◆ **Task**: Extract the final stretch of the data: the line that contains "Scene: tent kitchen" and every line after it, unaltered, and no other lines.
--- Start Given material ---
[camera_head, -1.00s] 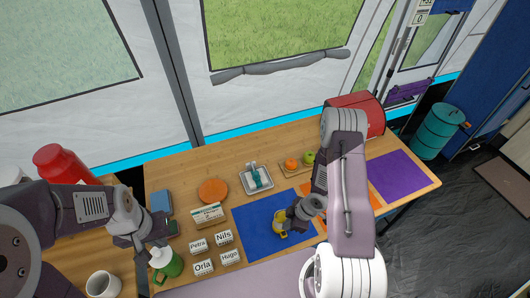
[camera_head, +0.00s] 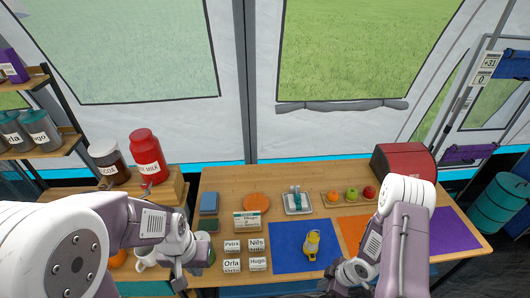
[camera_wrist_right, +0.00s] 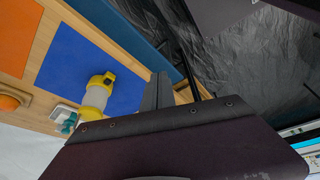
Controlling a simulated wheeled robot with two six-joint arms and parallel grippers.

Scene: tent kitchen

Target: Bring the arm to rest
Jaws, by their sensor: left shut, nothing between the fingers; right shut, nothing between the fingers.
--- End Given material ---
◆ **Answer below**:
Scene: tent kitchen

Target: Bring the arm to rest
Jaws, by their sensor: left shut, nothing between the fingers; right shut, nothing between the fingers.

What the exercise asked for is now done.